The wording of the assault weapons ban is very similar to the language in the proposed AWB in Virginia for our current legislative session.
I found it while surfing Reddit (more info in the thread there including contact info of those on the Judiciary Committee). This bill is apparently in the Judiciary Committee right now.
(2) “Assault weapon” means:
(i) A semi-automatic shotgun with a fixed magazine capacity exceeding six (6) rounds, or that has the ability to accept a detachable magazine and a pistol grip, or a folding or telescopic stock.
I read this as, if your shotty fits any of these three scenarios, your shotgun is considered an assault weapon:
a) holds more than 6 rounds in the tube
b) has the ability to accept a detachable magazine AND has a pistol grip (odd combo?)
c) a folding or telescopic stock
(ii) A semi-automatic rifle with a fixed magazine capacity exceeding ten (10) rounds or with the ability to accept a detachable magazine and has at least one of the following features:
(A) A folding or telescoping stock;
(B) A pistol grip that protrudes conspicuously beneath the action of the weapon;
(C ) A bayonet mount;
(D) A flash suppressor or threaded barrel designed to accommodate a flash suppressor; or
(E) A grenade launcher. “Assault weapon” shall not include a semi-automatic rifle which has an attached tubular device and which is capable of operating only with .22 caliber rimfire ammunition.
Pretty much every modern semi-auto rifle I can think of can take a detachable magazine. Obviously telescoping stocks and pistol grips are super common. The threaded barrel (again super common whether you realize or not your barrel even has it) is probably targeted at suppressors.
I think the only thing putting the M1 Garand on this list is the bayonet mount.

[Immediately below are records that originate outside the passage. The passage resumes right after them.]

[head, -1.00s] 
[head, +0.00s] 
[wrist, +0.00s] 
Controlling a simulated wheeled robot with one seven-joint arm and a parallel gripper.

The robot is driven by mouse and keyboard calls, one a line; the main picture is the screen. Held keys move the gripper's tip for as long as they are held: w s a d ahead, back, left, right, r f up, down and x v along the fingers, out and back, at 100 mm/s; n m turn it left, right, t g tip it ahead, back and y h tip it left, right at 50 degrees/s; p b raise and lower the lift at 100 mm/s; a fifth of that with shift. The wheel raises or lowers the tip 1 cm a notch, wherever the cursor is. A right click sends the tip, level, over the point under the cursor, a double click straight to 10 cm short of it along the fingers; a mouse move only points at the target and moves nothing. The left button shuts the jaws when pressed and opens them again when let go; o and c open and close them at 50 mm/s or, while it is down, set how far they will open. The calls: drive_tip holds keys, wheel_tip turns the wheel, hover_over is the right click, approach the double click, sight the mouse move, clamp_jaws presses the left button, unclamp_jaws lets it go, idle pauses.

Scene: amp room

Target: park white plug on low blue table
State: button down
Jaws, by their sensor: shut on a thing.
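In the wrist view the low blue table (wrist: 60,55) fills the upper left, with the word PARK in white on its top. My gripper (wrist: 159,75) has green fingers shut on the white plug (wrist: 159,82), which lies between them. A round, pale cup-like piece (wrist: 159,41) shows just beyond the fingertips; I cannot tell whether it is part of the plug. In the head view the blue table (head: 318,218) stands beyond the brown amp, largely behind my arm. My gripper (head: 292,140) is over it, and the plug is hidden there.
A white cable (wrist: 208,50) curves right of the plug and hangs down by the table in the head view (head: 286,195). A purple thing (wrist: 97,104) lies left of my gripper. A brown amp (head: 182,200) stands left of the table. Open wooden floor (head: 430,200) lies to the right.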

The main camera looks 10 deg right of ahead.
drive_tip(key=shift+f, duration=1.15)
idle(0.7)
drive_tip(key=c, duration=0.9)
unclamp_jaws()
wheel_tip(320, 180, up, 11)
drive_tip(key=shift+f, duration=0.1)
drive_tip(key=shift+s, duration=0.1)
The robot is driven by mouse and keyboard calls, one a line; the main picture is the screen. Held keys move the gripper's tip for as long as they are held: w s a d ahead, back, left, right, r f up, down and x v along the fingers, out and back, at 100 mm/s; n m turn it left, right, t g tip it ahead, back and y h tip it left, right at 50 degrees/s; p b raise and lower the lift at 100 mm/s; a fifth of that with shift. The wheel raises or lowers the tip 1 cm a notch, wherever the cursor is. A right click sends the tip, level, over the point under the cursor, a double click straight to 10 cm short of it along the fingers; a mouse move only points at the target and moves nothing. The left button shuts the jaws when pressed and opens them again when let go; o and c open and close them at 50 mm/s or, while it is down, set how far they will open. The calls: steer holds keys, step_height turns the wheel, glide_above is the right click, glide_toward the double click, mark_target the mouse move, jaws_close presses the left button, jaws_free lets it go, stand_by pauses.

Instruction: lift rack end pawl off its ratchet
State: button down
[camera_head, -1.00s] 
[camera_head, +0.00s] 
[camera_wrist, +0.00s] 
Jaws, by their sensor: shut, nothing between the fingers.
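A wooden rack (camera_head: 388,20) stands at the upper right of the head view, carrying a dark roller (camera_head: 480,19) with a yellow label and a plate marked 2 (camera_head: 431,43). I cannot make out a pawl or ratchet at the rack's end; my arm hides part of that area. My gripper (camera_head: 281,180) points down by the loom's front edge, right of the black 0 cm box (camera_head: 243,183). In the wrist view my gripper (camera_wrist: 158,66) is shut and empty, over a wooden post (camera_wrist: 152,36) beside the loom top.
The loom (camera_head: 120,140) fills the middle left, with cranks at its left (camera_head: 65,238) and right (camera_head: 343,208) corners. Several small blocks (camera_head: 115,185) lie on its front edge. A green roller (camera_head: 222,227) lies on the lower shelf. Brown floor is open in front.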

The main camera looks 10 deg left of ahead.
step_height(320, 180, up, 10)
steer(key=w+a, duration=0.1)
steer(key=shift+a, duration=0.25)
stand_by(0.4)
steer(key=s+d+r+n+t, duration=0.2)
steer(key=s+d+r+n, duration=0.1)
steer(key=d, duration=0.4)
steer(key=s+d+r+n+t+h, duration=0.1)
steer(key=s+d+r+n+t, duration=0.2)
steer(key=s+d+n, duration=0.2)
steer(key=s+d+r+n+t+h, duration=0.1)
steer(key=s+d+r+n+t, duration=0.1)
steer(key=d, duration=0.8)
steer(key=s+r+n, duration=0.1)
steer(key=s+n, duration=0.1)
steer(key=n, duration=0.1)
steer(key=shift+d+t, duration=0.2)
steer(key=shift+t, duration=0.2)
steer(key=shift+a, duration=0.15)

(iii) A semi-automatic pistol that has an ability to accept a detachable magazine and has at least one of the following features:
(A) An ammunition magazine that attaches to the pistol outside of the pistol grip;
(B) A threaded barrel capable of accepting a barrel extender, flash suppressor, forward handgrip, or silencer;
(C ) A shroud that is attached to, or partially or completely encircles, the barrel and that permits the shooter to hold the firearm with the non-trigger hand without being burned; or
(D) Manufactured weight of fifty ounces (50oz) or more when the pistol is unloaded.
Again, pretty much every modern semi-auto I can think of takes a detachable magazine. I think this is mostly targeted at AR15 style pistols with A, C, & D. B means anything that can take a suppressor, including your suppressed .22LR pistol.
47.1-3. Restrictions on manufacture, sale, purchase and possession of assault weapons.
(a) No person shall manufacture, sell, offer to sell, transfer, purchase, possess, or have under his or her control an assault weapon, except as otherwise authorized under this section. Any person convicted of violating this subsection shall be punished by imprisonment of not more than ten (10) years, or by a fine up to ten thousand dollars ($10,000), and except for a first conviction under this section shall not be afforded the provisions of suspension or deferment of sentence, nor probation, and the assault weapon shall be subject to forfeiture.
Basically… You can’t have it an assault weapon as defined above. If caught with an “assault weapon” you get up to 10 years and $10,000 fines, and lose the firearm.
If you own the firearm within a year of the law passing you can register it, render it inoperable, surrender it to the state, or transfer it out of state. Registration requires fingerprinting and additional background checks.
Here’s a nice touch:
(h) If an assault weapon registered pursuant to the provisions of this section is used in the commission of a crime, the registrant of that assault weapon shall be civilly liable for any damages resulting from that crime. The liability imposed by this subsection shall not apply if the assault weapon used in the commission of the crime was stolen and the registrant reported the theft of the firearm to law enforcement authorities within twenty-four (24) hours of the registrant’s knowledge of the theft.
Now, if you’ve registered this firearm as an “assault weapon”, you can only use it on your own property, the property of someone who has given you permission, ranges, and travel to-from those places. At all other times it must be in “secure storage” (defined in the bill).
47.1-6. Licensed firearm dealers – Certificate of transfer.
If you transfer the firearm, the state needs to know who you sold it to, including name, address, social security number and drivers license of the recipient. It’s unclear to me if this is for transfer before and after the law takes effect or just after. Logically I’d think it was for after, but… ¯\(ツ)/¯
Also, the law takes effect as soon as it’s passed.